The states supposedly require their candidates to be eligible. What the courts have ruled is that the people can’t stop state SOS’s from putting on the ballot even people who are KNOWN to be ineligible, like Roger Calero, whose placement on the ballot was challenged by Leo Donofrio. In Nebraska, the attorney for SOS John Gale said they HAVE to put a name on the ballot even if they KNOW that the OCON submitted is fraudulent and the person is ineligible, because the law doesn’t say that it has to be a LAWFUL (non-fraudulent, non-perjurious) OCON...
What all of this is saying is, “The government is a criminal enterprise and it is nobody’s business if it’s a huge scam, blinking the taxpayers of every red cent they’ve got while NOT providing the services they were hired to do and instead OBSTRUCTING JUSTICE.
I will never buy that.
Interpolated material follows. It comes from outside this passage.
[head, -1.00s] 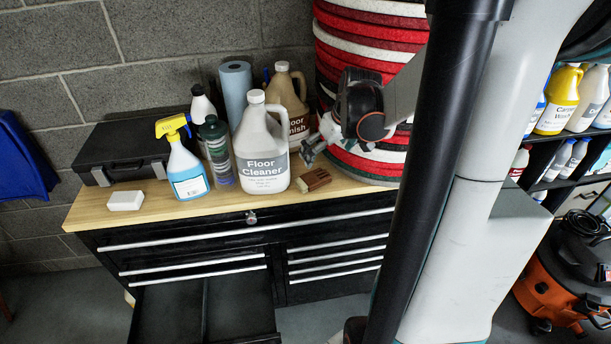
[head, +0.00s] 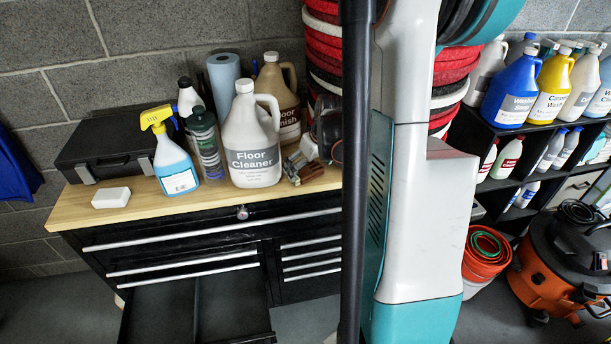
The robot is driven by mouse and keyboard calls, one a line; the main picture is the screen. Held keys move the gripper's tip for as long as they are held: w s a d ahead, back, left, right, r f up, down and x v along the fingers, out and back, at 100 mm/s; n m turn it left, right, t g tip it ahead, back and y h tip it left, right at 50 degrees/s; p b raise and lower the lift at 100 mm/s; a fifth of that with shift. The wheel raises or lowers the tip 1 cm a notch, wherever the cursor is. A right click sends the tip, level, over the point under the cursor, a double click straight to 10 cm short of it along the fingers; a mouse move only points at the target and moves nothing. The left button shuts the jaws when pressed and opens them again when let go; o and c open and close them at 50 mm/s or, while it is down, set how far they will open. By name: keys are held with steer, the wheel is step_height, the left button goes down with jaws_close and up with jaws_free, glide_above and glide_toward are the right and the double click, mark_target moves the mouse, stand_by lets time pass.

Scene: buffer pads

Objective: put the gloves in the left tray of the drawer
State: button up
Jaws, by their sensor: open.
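The black drawer stands open at the bottom of the cabinet, with a thin divider (head: 197,305) between two compartments. Its left tray (head: 160,312) looks empty, though the picture's lower edge cuts it off. My black column hides the space to the right.
A spray bottle (head: 174,160), green bottle (head: 206,145), Floor Finish jug (head: 275,95) and blue roll (head: 224,80) crowd the wooden top (head: 150,205). A white block (head: 110,197) and black case (head: 105,150) are at left. An orange vacuum (head: 560,265) stands at right.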

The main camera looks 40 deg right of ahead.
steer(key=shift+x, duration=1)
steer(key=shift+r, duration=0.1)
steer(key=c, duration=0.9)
I will never buy that it is none of my business if my government takes my tax dollars and uses it to rape the whole stinking country.
Is that what the state courts are saying? Have I understood them correctly? They’re saying THE GOVERNMENT AS A CRIMINAL ENTERPRISE IS NONE OF MY STINKING BUSINESS. Right?
“Is that what the state courts are saying?”
No, they are saying that existing laws do not require the SoS to act. Change the law.
If you want SOS John Gale to be required to investigate Presidential candidates change the law to require it.
BTW, there have been examples where SoS have removed people from the ballot because information in their filings showed them to be ineligible for the Presidency.